Analysts: Tenet Likely to Remain CIA Chief

First the CIA missed clues that might have led to the Sept. 11 hijackers. Now President Bush (search) is planning an independent investigation to examine whether U.S. intelligence on Iraq was wrong and why.

The two apparently massive intelligence breakdowns would seem to jeopardize the future of CIA Director George Tenet (search). But despite scattered calls for his dismissal, Tenet is considered unlikely to go any time soon, lawmakers and analysts say.
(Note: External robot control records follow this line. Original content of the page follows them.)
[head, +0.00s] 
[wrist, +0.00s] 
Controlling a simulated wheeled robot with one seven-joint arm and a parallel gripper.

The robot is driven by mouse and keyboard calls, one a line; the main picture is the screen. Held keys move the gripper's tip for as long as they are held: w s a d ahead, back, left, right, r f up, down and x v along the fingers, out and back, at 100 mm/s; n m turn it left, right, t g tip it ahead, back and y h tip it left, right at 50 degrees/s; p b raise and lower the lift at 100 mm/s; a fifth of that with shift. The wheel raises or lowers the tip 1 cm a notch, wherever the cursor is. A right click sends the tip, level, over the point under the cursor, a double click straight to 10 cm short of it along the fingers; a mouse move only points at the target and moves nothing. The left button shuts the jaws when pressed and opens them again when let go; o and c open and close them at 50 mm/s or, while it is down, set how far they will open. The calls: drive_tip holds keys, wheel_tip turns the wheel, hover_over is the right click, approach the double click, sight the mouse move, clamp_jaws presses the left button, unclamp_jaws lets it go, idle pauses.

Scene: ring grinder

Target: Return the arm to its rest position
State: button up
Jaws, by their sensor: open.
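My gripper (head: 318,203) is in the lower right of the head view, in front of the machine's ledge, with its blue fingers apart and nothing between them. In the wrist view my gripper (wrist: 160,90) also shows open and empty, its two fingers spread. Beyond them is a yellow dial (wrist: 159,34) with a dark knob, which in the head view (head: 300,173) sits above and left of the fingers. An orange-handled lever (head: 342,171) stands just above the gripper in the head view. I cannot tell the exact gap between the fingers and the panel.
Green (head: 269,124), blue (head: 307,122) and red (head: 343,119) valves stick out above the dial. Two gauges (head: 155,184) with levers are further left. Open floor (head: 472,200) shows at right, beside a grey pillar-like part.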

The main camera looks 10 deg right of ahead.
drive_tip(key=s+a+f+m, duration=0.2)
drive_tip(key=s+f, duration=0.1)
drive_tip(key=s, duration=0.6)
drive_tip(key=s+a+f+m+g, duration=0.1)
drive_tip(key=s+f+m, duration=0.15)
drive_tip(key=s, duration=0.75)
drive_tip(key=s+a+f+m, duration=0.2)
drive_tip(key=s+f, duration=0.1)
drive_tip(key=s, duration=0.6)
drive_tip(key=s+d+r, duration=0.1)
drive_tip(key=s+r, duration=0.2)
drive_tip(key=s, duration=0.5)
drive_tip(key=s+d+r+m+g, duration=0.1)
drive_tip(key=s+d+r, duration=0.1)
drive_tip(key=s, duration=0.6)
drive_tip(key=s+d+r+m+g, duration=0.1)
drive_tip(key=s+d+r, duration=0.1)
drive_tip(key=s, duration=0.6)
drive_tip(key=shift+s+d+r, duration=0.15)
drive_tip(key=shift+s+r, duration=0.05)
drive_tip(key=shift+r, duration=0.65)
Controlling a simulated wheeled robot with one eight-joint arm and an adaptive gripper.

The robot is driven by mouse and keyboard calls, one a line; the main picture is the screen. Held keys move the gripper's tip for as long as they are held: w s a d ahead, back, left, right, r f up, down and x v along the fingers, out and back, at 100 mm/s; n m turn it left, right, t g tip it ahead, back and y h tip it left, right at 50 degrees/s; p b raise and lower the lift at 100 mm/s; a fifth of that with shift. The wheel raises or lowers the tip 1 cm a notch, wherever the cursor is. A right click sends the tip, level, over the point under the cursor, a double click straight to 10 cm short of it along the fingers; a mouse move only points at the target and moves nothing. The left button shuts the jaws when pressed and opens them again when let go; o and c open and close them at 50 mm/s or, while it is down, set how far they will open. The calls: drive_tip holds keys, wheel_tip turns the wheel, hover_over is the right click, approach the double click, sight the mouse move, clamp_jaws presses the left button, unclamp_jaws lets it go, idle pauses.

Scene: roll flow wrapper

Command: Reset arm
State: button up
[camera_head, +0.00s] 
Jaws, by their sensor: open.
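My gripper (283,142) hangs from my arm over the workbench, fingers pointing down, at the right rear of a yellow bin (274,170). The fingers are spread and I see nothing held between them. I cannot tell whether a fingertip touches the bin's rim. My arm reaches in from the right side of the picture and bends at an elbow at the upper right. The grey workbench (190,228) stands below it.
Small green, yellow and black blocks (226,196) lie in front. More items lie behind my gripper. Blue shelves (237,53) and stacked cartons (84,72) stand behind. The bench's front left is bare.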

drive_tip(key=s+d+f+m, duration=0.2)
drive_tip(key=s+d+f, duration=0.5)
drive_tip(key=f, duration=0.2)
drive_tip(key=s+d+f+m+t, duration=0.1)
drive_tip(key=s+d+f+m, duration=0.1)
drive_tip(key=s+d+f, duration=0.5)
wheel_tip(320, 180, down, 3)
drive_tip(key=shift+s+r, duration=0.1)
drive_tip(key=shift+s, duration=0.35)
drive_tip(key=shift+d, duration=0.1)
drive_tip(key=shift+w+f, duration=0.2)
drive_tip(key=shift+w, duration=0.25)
His position is strengthened by close ties to the president, good relations with Democrats and Republicans, and apparent loyalty from CIA staff. His supporters credit him with intelligence successes and question how much he can be blamed for the failures.

Moreover, with Iraq intelligence potentially a hot issue in the presidential election, both parties have political incentives to keep Tenet: Democrats say the CIA alone doesn't bear the blame for intelligence failures in Iraq. They suspect the Bush administration manipulated prewar intelligence and don't want Tenet used as a fall guy. For Republicans, Tenet's dismissal could be seen as blunt acknowledgment that Iraq did not possess weapons of mass destruction in recent years.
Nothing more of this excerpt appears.